You can think of extra virgin and virgin olive oil, as fresh fruit juice, produced simply by crushing olives. Virgin olive oil is the only cooking oil made without the use of chemicals and industrial refining. Extra virgin olive oil is the most premium pf this category.

The term “first cold pressed” is often used and displayed prominently on bottles of extra virgin olive oil, but by definition, extra virgin olive oil must be “cold” extracted which really means that it can’t be heated, nor can solvents be added to the fruit pulp to yield more oil.

While the term “first cold pressed” is typically used, it is far more common in modern, efficient production facilities to extract the oil through spinning in a centrifuge rather than actually pressing, which is considered by many to be antiquated and less efficient.

The first oil extracted is the highest quality and has the lowest acidity. Later, virgin olive oil is produced, then many producers will treat the remaining olive pulp with chemicals to extract what is referred to as simply ‘olive oil’, then finally ‘olive pomace oil’ is produced through even further processing.

The acidity levels of the oil is one of the key determining factors in the grade it receives. Extra virgin olive oil contains no more than 0.8% free acidity and is judged to have a superior taste, having a fruity flavor and no defined sensory defects.

Virgin olive oil is of slightly lower quality, with free acidity of up to 1.5%, and has good taste, but according to experts, may have some sensory defects.

In short, extra virgin tastes better than virgin, hits higher scores in terms of its chemical composition and it has more nutrients. Refined olive oil, while having a very low acidity, has virtually no taste as these elements are lost in the filtering process. Later, extra virgin olive oil is often added to refined olive oil to produce a product marketed as “Pure olive oil” or simply “olive oil”.

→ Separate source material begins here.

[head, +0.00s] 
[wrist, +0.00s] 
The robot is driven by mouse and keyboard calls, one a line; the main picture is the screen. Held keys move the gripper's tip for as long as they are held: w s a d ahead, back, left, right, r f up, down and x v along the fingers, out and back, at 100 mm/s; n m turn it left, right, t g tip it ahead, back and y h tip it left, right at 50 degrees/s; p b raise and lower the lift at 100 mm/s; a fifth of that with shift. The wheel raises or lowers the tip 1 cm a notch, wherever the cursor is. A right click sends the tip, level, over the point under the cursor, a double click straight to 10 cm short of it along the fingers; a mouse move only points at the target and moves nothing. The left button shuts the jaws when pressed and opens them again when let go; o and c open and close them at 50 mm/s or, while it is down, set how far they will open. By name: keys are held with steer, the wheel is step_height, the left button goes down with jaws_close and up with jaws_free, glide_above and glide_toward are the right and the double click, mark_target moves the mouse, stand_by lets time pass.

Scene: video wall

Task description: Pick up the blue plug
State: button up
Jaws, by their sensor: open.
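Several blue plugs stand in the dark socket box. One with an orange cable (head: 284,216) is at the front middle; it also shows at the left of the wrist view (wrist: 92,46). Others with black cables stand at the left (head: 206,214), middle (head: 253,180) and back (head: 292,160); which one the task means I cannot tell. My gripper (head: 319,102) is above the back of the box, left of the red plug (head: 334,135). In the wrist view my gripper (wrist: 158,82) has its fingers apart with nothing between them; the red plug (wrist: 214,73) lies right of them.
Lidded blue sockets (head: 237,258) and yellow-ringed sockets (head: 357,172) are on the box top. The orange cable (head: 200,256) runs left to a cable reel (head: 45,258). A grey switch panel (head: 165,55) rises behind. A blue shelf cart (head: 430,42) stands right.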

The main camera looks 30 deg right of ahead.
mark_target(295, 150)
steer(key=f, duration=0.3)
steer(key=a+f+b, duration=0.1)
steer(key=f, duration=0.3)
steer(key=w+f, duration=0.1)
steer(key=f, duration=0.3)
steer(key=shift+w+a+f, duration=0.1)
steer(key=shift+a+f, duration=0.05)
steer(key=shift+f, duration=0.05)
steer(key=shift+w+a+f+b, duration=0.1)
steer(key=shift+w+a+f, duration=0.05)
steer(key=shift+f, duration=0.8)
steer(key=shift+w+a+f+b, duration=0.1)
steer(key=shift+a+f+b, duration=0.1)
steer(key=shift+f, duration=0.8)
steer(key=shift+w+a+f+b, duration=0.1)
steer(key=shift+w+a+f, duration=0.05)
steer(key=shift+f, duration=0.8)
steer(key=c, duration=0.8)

Apart from the production and acidity requirements, classification as extra virgin specifically, requires specific taste components as judged by olive oil tasting experts.

Fruitiness, bitterness and pungency are the three areas assessed.

A fruity oil is described as having the pleasant spicy fruit flavor characteristic of fresh ripe or green olives. Fruitiness also varies with the variety of olive, of which there are hundreds.

Typically more mature olives yield oils that are milder, aromatic, buttery, and floral, while greener, younger olives produces a grassier, stronger tasting oil.

Pungency refers to the peppery sensation in the mouth and throat. Most high antioxidant extra virgin olive oils give this peppery sensation.

We hope you’ve find this description of different grades of olive oil interesting and useful!

 

Happy sizzling and drizzling!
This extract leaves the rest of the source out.